One of the advantages of investing in China-related companies as well as in Chinese equities directly is that it offers greater liquidity. However, contrary to what many investors might expect, liquidity is not a problem. Greater China, comprising China, Hong Kong and Taiwan, is capitalised at more than US$1,600 billion, fairly evenly divided between Hong Kong on the one hand, and China and Taiwan on the other. Daily turnover in both Hong Kong and Taiwan is equal to or greater than that of the Swiss market.

For anything but the very largest funds, there is ample liquidity on the long side without having to look beyond these core markets. What might be surprising is that liquidity is adequate on the short side too without resorting to using ADRs. There are currently two hundred and twenty nine stocks to short in Hong Kong and China, and more if one looks beyond those markets. Borrowing costs are reasonable outside the very smallest companies, with a degree of transparency which is as good as any in the Western world.

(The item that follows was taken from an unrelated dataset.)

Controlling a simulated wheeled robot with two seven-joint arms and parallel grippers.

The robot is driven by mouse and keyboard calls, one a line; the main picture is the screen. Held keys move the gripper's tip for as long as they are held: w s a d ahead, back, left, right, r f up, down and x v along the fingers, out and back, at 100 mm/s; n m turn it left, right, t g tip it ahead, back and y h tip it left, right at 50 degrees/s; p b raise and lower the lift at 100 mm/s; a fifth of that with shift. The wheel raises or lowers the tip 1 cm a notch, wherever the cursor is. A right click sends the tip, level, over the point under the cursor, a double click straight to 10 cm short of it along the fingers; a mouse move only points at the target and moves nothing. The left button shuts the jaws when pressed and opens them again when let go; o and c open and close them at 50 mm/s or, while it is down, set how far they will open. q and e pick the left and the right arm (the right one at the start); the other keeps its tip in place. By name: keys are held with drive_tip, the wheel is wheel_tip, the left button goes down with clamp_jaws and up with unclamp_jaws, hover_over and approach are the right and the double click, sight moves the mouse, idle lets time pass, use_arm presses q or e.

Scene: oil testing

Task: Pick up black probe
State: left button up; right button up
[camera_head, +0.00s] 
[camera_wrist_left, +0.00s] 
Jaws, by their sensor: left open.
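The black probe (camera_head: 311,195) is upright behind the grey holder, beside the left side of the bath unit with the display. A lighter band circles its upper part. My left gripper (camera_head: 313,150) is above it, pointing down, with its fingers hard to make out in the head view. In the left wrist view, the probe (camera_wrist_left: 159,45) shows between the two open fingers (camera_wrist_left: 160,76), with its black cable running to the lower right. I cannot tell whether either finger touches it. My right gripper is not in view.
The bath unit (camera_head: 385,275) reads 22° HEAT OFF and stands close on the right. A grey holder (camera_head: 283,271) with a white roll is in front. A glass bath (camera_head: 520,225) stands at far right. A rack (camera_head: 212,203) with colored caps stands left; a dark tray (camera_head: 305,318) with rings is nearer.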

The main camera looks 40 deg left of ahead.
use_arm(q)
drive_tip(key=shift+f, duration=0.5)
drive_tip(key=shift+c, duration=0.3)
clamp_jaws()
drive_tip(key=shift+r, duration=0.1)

Our current investment strategy reflects a more upbeat view on Hong Kong and China markets than at fund launch. Consequently, we have increased our net long equity position, while maintaining short futures positions to hedge against unanticipated events. The main areas we are positive on at the moment include consumer-related companies in China and Hong Kong, and beneficiaries of tourism and closer economic ties with mainland China. We also like a number of attractively-valued Taiwanese technology stocks and resource producers in Australia and Malaysia which are helping to meet the insatiable Chinese demand for raw materials.